Your objective: Repeat exactly the lines running from the line that contains "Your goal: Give" to the line that contains "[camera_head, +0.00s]"; include both ends and add nothing.

··· Stored data ···

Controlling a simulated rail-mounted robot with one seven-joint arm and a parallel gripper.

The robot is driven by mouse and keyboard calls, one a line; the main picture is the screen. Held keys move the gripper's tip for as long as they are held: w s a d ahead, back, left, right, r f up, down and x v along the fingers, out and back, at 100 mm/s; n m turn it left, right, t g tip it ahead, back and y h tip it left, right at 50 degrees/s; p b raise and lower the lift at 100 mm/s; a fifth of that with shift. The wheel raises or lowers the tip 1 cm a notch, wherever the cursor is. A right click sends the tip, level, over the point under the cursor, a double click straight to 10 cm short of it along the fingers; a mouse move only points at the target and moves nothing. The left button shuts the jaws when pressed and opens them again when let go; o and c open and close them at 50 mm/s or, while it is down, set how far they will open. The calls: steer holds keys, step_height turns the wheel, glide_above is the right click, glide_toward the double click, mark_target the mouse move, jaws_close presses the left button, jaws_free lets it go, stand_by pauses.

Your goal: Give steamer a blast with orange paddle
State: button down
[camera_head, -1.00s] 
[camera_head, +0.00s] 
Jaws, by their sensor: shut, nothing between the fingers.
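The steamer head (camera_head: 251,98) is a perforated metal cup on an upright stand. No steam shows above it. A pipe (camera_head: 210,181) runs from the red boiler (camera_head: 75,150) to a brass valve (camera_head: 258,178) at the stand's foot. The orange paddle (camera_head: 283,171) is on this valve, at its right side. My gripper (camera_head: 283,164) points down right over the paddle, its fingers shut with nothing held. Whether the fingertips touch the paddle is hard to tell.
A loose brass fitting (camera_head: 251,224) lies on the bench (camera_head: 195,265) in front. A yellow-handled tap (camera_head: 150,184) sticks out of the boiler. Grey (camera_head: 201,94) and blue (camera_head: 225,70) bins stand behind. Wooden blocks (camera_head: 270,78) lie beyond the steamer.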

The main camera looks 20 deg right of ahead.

···

Answer:
Your goal: Give steamer a blast with orange paddle
State: button down
[camera_head, -1.00s] 
[camera_head, +0.00s] 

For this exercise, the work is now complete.